Zełenski zaznaczył, że dokument wciąż potrzebuje dopracowania. „Wciąż jest nad czym wspólnie pracować – to bardzo trudne – aby przygotować dokument końcowy, i trzeba to zrobić godnie. I doceniamy, że większość świata jest gotowa nam pomagać, a strona amerykańska jest nastawiona konstruktywnie. Wczoraj praktycznie przez cały dzień trwały spotkania – to była trudna, niezwykle szczegółowa praca” – podkreślił.

Prezydent Ukrainy podał, że ukraiński zespół podczas rozmów w Genewie przedstawił raport dotyczący nowego projektu działań. „Kwestie wrażliwe omówię z prezydentem USA Donaldem Trumpem. Ukraina nigdy nie będzie przeszkodą dla pokoju – to nasza zasada, wspólna zasada, i miliony Ukraińców liczą na godny pokój i zasługują na niego. Zrobimy wszystko, aby to osiągnąć, jesteśmy gotowi pracować maksymalnie szybko” – podkreślił Zełenski.

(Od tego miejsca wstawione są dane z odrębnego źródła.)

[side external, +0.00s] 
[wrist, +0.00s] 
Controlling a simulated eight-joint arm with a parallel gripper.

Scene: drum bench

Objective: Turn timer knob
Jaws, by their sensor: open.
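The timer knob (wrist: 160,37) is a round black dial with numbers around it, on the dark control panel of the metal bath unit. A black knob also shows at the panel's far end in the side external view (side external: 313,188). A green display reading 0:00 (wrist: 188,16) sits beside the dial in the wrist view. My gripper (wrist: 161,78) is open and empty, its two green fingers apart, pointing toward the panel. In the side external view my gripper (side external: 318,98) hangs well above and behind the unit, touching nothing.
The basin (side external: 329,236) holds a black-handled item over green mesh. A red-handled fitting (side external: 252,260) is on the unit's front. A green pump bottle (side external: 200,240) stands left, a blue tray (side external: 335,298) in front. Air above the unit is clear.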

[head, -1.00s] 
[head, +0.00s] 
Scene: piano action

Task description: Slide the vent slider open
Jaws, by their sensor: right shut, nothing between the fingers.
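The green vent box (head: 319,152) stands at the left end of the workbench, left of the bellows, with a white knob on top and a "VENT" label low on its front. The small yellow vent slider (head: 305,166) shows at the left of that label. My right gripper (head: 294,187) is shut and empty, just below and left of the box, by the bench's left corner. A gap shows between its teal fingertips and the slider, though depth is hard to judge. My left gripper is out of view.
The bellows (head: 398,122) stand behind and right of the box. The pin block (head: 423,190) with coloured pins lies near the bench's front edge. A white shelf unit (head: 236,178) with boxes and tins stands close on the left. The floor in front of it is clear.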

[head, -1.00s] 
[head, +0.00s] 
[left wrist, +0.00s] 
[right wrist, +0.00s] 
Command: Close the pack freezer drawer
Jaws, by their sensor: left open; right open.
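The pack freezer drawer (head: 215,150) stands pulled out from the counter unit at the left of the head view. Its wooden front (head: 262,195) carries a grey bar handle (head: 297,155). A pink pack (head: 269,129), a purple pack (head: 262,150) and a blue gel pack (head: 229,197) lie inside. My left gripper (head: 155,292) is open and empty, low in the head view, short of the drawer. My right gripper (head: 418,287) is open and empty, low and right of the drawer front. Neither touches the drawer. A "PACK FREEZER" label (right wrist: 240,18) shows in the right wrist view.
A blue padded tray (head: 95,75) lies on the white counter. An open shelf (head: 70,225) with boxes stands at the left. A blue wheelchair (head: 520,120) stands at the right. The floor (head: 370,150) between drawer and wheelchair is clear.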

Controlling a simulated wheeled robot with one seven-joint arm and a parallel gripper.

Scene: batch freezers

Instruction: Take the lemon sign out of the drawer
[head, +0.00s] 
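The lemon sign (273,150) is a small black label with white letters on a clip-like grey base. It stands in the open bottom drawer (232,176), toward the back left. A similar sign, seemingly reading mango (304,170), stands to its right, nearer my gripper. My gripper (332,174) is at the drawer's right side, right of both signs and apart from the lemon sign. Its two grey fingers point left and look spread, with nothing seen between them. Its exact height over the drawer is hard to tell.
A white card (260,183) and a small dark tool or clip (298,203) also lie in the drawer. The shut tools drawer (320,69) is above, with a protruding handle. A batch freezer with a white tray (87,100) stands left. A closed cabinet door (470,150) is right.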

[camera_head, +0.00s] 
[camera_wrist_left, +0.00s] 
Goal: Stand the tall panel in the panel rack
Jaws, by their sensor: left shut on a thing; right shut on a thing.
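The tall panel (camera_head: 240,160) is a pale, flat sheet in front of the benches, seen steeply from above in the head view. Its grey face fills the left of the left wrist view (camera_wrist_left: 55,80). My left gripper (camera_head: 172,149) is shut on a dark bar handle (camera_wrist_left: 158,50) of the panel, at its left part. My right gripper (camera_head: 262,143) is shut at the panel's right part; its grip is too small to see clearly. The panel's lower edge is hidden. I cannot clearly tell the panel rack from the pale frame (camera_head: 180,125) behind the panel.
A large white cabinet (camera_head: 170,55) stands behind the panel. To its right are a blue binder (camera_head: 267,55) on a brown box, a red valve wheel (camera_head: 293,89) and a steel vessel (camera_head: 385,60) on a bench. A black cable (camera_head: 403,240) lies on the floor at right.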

Biały Dom: na razie nie ma zaplanowanego spotkania prezydentów USA i Ukrainy

Rzeczniczka Białego poinformowała z kolei, że administracja USA pozytywnie podchodzi do tego, co wydarzyło się w niedzielę w Genewie, gdzie przeprowadzono rozmowy na temat 28-punktowego planu pokojowego dla Ukrainy. Zaznaczyła, że sekretarz stanu Marco Rubio i wysłannik Steve Witkoff i „cały zespół pracował nad punktami tego planu, który Stany Zjednoczone opracowały przy udziale obu stron, Rosjan i Ukraińców”.

Leavitt podała, że „znacząca większość z tych punktów została uzgodniona”, ale że nadal są punkty sporne.

– Ukraińcy pracowali z nami nad brzmieniem dokumentu. Pozostaje tylko kilka punktów spornych, nad którymi nasze zespoły pracują – powiedziała w rozmowie z Fox News.

– Czujemy więc, że jesteśmy w bardzo dobrej sytuacji. Oczywiście musimy się upewnić, że wszystkie te punkty zostaną uzgodnione. A potem, oczywiście, będziemy musieli się upewnić, że druga strona tej wojny, Rosjanie, również się na nie zgodzi – powiedziała rzeczniczka.

Leavitt w rozmowie z dziennikarzami przekazała również, że na razie nie ma zaplanowanego spotkania prezydenta USA Donalda Trumpa z prezydentem Ukrainy Wołodymyrem Zełenskim w najbliższym czasie.

– Ale, jak wiecie, sprawy mogą się zmienić bardzo szybko w tej sprawie, więc będziemy was informować – dodała. Wcześniej agencja Reutera, powołując się na źródła, podała, że Zełenski może przybyć w tym tygodniu do Waszyngtonu, by rozmawiać o planie pokojowym.

Leavitt wskazała również, że Trump chce zakończyć tę wojnę jak najszybciej i wywiera dużą presję na liderów obu krajów – Rosji i Ukrainy.

– Rozmawiamy z dwiema stronami. Prezydent rozmawia z dwoma liderami bezpośrednio od 10 miesięcy. Tak, można się spodziewać, że presja będzie kontynuowana – powiedziała rzeczniczka Białego Domu.